### WRITTEN EXERCISE:
Every line of the data that contains the string "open" must be copied.

### PROVIDED MATERIAL:
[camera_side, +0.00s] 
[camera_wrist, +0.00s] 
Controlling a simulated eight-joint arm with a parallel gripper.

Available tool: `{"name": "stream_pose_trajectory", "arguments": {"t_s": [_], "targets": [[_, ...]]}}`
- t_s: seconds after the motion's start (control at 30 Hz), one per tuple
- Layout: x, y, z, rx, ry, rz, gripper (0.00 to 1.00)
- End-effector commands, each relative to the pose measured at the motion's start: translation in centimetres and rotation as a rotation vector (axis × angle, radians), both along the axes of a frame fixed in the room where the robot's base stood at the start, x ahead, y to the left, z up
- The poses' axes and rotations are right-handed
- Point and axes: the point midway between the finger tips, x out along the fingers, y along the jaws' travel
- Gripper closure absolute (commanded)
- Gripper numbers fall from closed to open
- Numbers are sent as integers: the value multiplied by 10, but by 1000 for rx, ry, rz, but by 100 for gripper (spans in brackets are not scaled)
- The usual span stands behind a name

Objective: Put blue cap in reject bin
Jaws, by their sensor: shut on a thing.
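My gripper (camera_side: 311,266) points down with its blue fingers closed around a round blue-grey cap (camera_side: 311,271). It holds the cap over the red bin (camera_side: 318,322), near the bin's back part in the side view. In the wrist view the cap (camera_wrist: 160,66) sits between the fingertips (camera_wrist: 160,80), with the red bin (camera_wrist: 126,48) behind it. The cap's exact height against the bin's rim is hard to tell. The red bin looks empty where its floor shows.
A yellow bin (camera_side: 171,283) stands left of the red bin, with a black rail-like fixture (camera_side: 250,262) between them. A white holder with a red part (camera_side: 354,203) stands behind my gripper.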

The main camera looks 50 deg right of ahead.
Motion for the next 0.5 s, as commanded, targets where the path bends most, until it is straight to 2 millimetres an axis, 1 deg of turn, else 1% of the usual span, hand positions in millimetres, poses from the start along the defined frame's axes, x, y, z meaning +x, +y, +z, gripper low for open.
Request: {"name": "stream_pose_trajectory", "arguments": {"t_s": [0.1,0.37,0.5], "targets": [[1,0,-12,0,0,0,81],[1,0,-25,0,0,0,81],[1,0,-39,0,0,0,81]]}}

### COMPLETE OUTPUT:
- Gripper numbers fall from closed to open
Motion for the next 0.5 s, as commanded, targets where the path bends most, until it is straight to 2 millimetres an axis, 1 deg of turn, else 1% of the usual span, hand positions in millimetres, poses from the start along the defined frame's axes, x, y, z meaning +x, +y, +z, gripper low for open.

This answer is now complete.